New Home Sales Rise as Buyers Respond to Lower Rates

New home sales surged 4.1% in September from August, reaching a seasonally adjusted annual rate of 738,000, which is 6.3% higher than last year. This spike followed a recent Federal Reserve interest rate cut, which lowered mortgage rates to 6.18%, encouraging buyers to sign contracts despite ongoing affordability challenges. Builders expressed optimism, with NAHB chairman Carl Harris noting an anticipated moderate easing of mortgage rates and a strong demand for housing due to the supply shortage.

Inventory increased to 470,000 units, an 8% rise from last year, with the highest level of completed homes since 2009. Builders have been incentivizing sales by offering mortgage rate buydowns and other perks, particularly for the completed homes ready for occupancy. Prices for new homes remained steady at a median of $426,300, and the share of homes priced below $300,000 rose to 17%. As inventory remains high, builders will likely provide incentives to attract more buyers.

Why Mortgage Rates Rose After Fed Rate Cut

Mortgage rates have climbed for the fourth consecutive week, hitting 6.54% for a 30-year fixed mortgage, following a slight dip after a Fed rate cut. Despite hopes of a housing market boost, the higher borrowing costs and a tight home supply have cooled activity, with existing home sales and mortgage applications both dropping. The current rate rise stems from strong economic indicators, such as robust job growth and retail spending, which have raised bond yields and investor demand for higher returns on government debt, limiting mortgage rate declines.

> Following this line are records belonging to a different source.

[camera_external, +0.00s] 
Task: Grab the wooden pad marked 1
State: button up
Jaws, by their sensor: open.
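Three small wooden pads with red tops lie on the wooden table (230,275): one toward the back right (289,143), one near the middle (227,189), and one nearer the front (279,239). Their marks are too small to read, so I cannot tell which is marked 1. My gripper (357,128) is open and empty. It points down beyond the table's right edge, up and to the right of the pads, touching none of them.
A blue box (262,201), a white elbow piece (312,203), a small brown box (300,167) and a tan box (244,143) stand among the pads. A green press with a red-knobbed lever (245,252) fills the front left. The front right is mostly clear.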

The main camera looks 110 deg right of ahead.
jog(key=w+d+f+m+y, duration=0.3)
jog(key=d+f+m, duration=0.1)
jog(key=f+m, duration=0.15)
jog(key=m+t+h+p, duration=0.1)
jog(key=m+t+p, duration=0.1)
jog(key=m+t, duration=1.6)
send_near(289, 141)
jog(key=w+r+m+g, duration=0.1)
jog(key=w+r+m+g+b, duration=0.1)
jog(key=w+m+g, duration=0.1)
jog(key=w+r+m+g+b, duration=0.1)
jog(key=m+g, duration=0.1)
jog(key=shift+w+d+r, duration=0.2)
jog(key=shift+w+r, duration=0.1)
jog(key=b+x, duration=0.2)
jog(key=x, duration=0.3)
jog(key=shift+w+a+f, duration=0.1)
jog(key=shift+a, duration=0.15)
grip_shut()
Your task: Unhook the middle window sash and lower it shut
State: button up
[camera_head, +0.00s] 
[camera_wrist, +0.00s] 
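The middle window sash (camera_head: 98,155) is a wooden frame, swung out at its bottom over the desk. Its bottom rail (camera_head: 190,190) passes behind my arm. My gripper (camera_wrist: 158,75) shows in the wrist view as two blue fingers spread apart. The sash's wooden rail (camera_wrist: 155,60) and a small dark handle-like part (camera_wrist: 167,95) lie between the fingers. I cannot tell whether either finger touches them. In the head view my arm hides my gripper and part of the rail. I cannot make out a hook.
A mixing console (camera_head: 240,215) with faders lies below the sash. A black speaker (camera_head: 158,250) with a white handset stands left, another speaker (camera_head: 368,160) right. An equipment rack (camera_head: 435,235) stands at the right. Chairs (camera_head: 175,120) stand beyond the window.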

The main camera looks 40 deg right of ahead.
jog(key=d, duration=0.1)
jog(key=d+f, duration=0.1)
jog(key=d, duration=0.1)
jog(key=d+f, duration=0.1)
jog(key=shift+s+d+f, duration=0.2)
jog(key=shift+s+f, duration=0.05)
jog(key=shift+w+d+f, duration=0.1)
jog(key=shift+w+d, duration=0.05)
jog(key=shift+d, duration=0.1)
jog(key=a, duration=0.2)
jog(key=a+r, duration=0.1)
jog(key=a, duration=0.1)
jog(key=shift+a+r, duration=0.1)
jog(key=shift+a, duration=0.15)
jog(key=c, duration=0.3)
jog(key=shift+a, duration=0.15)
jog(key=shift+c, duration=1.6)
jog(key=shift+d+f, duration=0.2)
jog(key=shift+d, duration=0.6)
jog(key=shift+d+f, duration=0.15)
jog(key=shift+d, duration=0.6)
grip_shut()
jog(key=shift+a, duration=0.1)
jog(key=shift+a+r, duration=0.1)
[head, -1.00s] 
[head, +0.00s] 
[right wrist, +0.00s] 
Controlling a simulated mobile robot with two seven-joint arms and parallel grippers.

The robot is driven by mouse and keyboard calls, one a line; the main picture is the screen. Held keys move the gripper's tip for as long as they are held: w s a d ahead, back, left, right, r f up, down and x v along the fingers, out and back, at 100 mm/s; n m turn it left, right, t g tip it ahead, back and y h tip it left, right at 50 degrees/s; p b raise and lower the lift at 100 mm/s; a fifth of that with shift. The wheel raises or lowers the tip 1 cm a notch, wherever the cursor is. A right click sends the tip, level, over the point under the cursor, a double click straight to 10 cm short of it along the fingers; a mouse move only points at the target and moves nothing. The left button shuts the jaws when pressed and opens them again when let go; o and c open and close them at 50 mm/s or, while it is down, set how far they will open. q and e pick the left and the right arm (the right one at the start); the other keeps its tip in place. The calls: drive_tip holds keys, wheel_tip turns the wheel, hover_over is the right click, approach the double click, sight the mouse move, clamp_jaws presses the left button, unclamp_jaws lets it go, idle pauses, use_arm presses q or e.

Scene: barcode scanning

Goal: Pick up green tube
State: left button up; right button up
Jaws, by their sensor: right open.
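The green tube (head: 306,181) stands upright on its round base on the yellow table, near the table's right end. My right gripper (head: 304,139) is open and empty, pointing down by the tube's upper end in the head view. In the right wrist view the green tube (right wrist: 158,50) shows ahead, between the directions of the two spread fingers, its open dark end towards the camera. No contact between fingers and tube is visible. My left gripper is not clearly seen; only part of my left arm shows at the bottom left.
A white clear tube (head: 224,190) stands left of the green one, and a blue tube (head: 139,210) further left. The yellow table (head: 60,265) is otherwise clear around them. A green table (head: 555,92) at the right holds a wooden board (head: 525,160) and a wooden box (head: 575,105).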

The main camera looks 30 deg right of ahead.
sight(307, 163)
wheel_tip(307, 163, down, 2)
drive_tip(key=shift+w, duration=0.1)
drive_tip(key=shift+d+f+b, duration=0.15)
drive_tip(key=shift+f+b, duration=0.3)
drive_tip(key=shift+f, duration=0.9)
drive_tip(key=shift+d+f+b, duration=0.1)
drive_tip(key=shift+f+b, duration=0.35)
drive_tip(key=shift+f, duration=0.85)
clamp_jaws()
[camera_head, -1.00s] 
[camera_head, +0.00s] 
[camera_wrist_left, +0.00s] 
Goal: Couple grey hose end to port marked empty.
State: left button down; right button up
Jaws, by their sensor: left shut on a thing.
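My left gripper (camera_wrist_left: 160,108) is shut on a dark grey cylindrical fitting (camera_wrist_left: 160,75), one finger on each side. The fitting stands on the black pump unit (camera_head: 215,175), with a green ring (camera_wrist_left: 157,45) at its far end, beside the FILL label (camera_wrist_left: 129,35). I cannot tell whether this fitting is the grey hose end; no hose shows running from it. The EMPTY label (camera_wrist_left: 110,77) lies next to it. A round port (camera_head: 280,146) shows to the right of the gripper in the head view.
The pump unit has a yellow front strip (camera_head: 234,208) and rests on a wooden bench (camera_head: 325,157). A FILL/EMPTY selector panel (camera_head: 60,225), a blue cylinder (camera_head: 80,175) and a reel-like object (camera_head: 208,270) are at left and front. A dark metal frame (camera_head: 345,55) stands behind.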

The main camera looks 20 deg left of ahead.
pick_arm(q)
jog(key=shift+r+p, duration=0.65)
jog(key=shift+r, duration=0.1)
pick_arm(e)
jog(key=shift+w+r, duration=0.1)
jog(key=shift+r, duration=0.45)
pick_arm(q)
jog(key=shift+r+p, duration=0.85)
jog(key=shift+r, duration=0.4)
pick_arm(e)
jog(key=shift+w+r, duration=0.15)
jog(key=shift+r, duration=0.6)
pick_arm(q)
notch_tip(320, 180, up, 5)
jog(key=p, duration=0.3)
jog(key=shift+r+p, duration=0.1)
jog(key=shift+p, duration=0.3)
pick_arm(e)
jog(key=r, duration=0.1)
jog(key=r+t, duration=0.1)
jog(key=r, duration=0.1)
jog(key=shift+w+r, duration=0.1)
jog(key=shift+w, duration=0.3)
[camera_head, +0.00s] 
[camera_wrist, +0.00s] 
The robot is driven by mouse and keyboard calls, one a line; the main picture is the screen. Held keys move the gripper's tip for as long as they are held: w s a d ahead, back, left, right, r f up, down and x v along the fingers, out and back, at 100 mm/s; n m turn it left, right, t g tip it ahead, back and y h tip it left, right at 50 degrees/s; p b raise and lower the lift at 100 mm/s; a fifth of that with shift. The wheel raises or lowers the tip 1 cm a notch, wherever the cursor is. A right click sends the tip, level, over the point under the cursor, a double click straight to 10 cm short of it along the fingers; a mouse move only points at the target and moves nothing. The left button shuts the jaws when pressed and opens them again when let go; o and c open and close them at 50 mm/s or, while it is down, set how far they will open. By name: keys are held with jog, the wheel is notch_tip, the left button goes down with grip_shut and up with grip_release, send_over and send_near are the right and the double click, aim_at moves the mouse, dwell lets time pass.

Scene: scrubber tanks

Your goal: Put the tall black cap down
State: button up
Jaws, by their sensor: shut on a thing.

Many prospective buyers are waiting for lower rates or more favorable market conditions to make homeownership more affordable. Economic and political uncertainties, such as the upcoming presidential election and rising national debt, add to the volatility of the mortgage market. Buyers like Kimberly Bradley in North Carolina and Ken Lowrey in South Carolina share concerns about locking in high rates and being financially stretched, making them cautious about entering the market until conditions improve.

Mortgage Applications Fall in Latest MBA Survey

Mortgage applications saw a slight drop of 0.1% for the week ending October 25, 2024, according to the Mortgage Bankers Association (MBA). The Refinance Index declined by 6% from the previous week but was still 84% higher than the same period last year. Purchase applications, however, rose by 5% on a seasonally adjusted basis and were 10% higher than a year ago. MBA’s Deputy Chief Economist Joel Kan attributed the recent rate hikes, driven by bond market volatility, to a decline in overall application activity since September when rates were lower.

The average rate for a 30-year fixed mortgage rose to 6.73%, marking its highest level since July 2024, while the refinance share of applications decreased to 43.1%. The FHA and VA shares of total applications both saw declines. Interest rates also rose across loan types, with 15-year fixed mortgages averaging 6.27% and 5/1 ARMs averaging 6.20%. Although recent activity is down, Kan noted that demand from younger buyers could support future growth as inventory increases gradually.